> OBJECTIVE: Output all records precisely as written.

■ ■ ■ ■ ■

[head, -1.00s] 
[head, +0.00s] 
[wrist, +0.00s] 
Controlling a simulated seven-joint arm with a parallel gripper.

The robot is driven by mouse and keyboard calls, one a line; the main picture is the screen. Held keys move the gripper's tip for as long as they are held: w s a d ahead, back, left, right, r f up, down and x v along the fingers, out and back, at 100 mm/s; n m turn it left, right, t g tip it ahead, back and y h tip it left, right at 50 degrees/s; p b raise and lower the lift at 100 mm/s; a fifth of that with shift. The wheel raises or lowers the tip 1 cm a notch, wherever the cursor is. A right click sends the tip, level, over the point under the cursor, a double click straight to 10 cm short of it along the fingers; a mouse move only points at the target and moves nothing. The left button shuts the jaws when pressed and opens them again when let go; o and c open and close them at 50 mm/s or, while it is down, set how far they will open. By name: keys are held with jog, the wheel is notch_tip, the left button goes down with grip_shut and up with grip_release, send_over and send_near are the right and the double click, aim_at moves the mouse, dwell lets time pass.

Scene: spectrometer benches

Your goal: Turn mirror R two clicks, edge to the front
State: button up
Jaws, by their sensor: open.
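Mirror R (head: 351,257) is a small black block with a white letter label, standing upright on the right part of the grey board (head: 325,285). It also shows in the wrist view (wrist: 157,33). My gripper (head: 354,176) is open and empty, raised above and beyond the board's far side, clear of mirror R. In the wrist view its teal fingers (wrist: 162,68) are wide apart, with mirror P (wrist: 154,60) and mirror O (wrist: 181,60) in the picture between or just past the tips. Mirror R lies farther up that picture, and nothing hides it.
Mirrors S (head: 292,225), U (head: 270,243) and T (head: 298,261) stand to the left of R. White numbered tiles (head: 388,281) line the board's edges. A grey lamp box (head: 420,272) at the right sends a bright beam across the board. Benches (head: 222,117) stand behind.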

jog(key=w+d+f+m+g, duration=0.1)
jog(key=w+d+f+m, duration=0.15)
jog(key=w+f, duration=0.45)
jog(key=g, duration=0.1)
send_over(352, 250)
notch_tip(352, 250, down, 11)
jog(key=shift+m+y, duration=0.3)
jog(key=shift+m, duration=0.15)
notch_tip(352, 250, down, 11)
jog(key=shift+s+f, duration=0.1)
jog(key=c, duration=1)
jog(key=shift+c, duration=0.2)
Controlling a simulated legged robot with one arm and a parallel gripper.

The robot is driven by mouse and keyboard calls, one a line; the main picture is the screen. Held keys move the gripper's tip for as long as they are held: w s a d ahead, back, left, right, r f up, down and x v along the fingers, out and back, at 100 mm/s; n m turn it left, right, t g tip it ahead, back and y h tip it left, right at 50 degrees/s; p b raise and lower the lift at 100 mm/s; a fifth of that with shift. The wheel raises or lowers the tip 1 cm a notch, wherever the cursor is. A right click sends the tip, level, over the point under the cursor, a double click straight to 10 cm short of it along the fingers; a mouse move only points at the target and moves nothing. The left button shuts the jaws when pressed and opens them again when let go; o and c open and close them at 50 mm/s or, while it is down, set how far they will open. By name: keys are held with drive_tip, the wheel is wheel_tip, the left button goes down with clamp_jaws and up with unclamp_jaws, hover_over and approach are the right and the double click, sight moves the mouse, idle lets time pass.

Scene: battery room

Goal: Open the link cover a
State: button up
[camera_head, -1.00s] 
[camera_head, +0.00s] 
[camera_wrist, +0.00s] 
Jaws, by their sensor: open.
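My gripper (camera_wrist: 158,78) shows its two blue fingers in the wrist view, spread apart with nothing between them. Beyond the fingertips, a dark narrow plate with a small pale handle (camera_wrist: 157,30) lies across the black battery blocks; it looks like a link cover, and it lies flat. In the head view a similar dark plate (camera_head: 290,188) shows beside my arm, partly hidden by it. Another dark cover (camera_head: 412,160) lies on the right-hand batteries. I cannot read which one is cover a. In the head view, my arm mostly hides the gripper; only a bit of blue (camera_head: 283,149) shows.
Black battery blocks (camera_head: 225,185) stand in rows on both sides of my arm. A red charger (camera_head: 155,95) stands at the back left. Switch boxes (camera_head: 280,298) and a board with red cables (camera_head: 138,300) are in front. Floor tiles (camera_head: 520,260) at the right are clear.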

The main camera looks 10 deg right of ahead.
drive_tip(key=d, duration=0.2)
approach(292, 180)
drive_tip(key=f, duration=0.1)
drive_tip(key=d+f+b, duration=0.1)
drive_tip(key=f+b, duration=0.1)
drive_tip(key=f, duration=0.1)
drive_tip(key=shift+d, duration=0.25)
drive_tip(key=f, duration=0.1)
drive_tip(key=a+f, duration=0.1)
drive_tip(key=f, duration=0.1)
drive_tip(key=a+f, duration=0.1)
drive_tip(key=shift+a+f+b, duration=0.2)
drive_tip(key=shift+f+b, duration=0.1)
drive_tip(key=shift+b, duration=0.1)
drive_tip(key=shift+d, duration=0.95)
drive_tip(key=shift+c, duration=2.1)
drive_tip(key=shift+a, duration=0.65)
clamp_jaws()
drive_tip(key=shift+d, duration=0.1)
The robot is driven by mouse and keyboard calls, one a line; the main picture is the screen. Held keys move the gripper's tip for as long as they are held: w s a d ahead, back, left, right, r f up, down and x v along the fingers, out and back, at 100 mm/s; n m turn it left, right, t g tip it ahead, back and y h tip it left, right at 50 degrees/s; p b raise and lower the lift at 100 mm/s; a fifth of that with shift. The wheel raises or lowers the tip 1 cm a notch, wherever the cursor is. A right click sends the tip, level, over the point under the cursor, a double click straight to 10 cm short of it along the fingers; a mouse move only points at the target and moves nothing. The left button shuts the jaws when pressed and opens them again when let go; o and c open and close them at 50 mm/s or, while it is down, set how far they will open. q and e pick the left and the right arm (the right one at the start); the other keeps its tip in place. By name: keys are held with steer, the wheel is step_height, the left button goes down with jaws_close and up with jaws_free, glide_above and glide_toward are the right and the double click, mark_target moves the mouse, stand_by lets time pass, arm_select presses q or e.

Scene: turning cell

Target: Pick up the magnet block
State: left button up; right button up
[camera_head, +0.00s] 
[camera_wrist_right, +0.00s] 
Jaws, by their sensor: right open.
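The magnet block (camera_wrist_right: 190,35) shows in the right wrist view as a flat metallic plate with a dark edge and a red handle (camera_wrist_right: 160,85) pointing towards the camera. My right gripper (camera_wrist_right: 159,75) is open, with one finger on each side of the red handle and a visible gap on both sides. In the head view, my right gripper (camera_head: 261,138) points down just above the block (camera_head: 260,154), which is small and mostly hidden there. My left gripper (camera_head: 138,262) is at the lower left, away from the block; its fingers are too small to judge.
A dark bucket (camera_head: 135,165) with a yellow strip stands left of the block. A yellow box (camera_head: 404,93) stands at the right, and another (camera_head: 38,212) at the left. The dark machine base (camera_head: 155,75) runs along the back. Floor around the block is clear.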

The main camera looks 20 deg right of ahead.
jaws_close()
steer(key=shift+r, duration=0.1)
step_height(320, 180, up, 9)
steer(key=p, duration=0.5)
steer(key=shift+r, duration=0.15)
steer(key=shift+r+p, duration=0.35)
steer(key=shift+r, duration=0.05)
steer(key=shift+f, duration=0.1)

■ ■ ■ ■ ■

> SOLUTION FOR THIS TASK:
[head, -1.00s] 
[head, +0.00s] 
[wrist, +0.00s] 
Controlling a simulated seven-joint arm with a parallel gripper.

The robot is driven by mouse and keyboard calls, one a line; the main picture is the screen. Held keys move the gripper's tip for as long as they are held: w s a d ahead, back, left, right, r f up, down and x v along the fingers, out and back, at 100 mm/s; n m turn it left, right, t g tip it ahead, back and y h tip it left, right at 50 degrees/s; p b raise and lower the lift at 100 mm/s; a fifth of that with shift. The wheel raises or lowers the tip 1 cm a notch, wherever the cursor is. A right click sends the tip, level, over the point under the cursor, a double click straight to 10 cm short of it along the fingers; a mouse move only points at the target and moves nothing. The left button shuts the jaws when pressed and opens them again when let go; o and c open and close them at 50 mm/s or, while it is down, set how far they will open. By name: keys are held with jog, the wheel is notch_tip, the left button goes down with grip_shut and up with grip_release, send_over and send_near are the right and the double click, aim_at moves the mouse, dwell lets time pass.

Scene: spectrometer benches

Your goal: Turn mirror R two clicks, edge to the front
State: button up
Jaws, by their sensor: open.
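Mirror R (head: 351,257) is a small black block with a white letter label, standing upright on the right part of the grey board (head: 325,285). It also shows in the wrist view (wrist: 157,33). My gripper (head: 354,176) is open and empty, raised above and beyond the board's far side, clear of mirror R. In the wrist view its teal fingers (wrist: 162,68) are wide apart, with mirror P (wrist: 154,60) and mirror O (wrist: 181,60) in the picture between or just past the tips. Mirror R lies farther up that picture, and nothing hides it.
Mirrors S (head: 292,225), U (head: 270,243) and T (head: 298,261) stand to the left of R. White numbered tiles (head: 388,281) line the board's edges. A grey lamp box (head: 420,272) at the right sends a bright beam across the board. Benches (head: 222,117) stand behind.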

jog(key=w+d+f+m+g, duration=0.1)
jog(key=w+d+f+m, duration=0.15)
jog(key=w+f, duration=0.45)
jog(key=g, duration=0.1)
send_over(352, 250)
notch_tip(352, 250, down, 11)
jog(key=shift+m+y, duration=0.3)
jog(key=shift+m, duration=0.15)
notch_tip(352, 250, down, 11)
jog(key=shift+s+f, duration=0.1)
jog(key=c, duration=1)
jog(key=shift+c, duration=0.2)
Controlling a simulated legged robot with one arm and a parallel gripper.

The robot is driven by mouse and keyboard calls, one a line; the main picture is the screen. Held keys move the gripper's tip for as long as they are held: w s a d ahead, back, left, right, r f up, down and x v along the fingers, out and back, at 100 mm/s; n m turn it left, right, t g tip it ahead, back and y h tip it left, right at 50 degrees/s; p b raise and lower the lift at 100 mm/s; a fifth of that with shift. The wheel raises or lowers the tip 1 cm a notch, wherever the cursor is. A right click sends the tip, level, over the point under the cursor, a double click straight to 10 cm short of it along the fingers; a mouse move only points at the target and moves nothing. The left button shuts the jaws when pressed and opens them again when let go; o and c open and close them at 50 mm/s or, while it is down, set how far they will open. By name: keys are held with drive_tip, the wheel is wheel_tip, the left button goes down with clamp_jaws and up with unclamp_jaws, hover_over and approach are the right and the double click, sight moves the mouse, idle lets time pass.

Scene: battery room

Goal: Open the link cover a
State: button up
[camera_head, -1.00s] 
[camera_head, +0.00s] 
[camera_wrist, +0.00s] 
Jaws, by their sensor: open.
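My gripper (camera_wrist: 158,78) shows its two blue fingers in the wrist view, spread apart with nothing between them. Beyond the fingertips, a dark narrow plate with a small pale handle (camera_wrist: 157,30) lies across the black battery blocks; it looks like a link cover, and it lies flat. In the head view a similar dark plate (camera_head: 290,188) shows beside my arm, partly hidden by it. Another dark cover (camera_head: 412,160) lies on the right-hand batteries. I cannot read which one is cover a. In the head view, my arm mostly hides the gripper; only a bit of blue (camera_head: 283,149) shows.
Black battery blocks (camera_head: 225,185) stand in rows on both sides of my arm. A red charger (camera_head: 155,95) stands at the back left. Switch boxes (camera_head: 280,298) and a board with red cables (camera_head: 138,300) are in front. Floor tiles (camera_head: 520,260) at the right are clear.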

The main camera looks 10 deg right of ahead.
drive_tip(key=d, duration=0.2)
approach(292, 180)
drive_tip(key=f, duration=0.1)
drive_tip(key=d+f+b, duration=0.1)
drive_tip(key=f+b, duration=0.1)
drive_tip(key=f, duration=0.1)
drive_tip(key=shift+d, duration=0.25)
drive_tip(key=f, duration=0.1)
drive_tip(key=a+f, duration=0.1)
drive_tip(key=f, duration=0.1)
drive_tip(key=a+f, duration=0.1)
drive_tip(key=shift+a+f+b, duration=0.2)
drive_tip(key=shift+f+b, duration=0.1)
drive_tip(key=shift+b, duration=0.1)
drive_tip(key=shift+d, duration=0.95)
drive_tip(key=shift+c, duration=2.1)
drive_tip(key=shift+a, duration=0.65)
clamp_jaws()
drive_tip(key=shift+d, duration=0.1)
The robot is driven by mouse and keyboard calls, one a line; the main picture is the screen. Held keys move the gripper's tip for as long as they are held: w s a d ahead, back, left, right, r f up, down and x v along the fingers, out and back, at 100 mm/s; n m turn it left, right, t g tip it ahead, back and y h tip it left, right at 50 degrees/s; p b raise and lower the lift at 100 mm/s; a fifth of that with shift. The wheel raises or lowers the tip 1 cm a notch, wherever the cursor is. A right click sends the tip, level, over the point under the cursor, a double click straight to 10 cm short of it along the fingers; a mouse move only points at the target and moves nothing. The left button shuts the jaws when pressed and opens them again when let go; o and c open and close them at 50 mm/s or, while it is down, set how far they will open. q and e pick the left and the right arm (the right one at the start); the other keeps its tip in place. By name: keys are held with steer, the wheel is step_height, the left button goes down with jaws_close and up with jaws_free, glide_above and glide_toward are the right and the double click, mark_target moves the mouse, stand_by lets time pass, arm_select presses q or e.

Scene: turning cell

Target: Pick up the magnet block
State: left button up; right button up
[camera_head, +0.00s] 
[camera_wrist_right, +0.00s] 
Jaws, by their sensor: right open.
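The magnet block (camera_wrist_right: 190,35) shows in the right wrist view as a flat metallic plate with a dark edge and a red handle (camera_wrist_right: 160,85) pointing towards the camera. My right gripper (camera_wrist_right: 159,75) is open, with one finger on each side of the red handle and a visible gap on both sides. In the head view, my right gripper (camera_head: 261,138) points down just above the block (camera_head: 260,154), which is small and mostly hidden there. My left gripper (camera_head: 138,262) is at the lower left, away from the block; its fingers are too small to judge.
A dark bucket (camera_head: 135,165) with a yellow strip stands left of the block. A yellow box (camera_head: 404,93) stands at the right, and another (camera_head: 38,212) at the left. The dark machine base (camera_head: 155,75) runs along the back. Floor around the block is clear.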

The main camera looks 20 deg right of ahead.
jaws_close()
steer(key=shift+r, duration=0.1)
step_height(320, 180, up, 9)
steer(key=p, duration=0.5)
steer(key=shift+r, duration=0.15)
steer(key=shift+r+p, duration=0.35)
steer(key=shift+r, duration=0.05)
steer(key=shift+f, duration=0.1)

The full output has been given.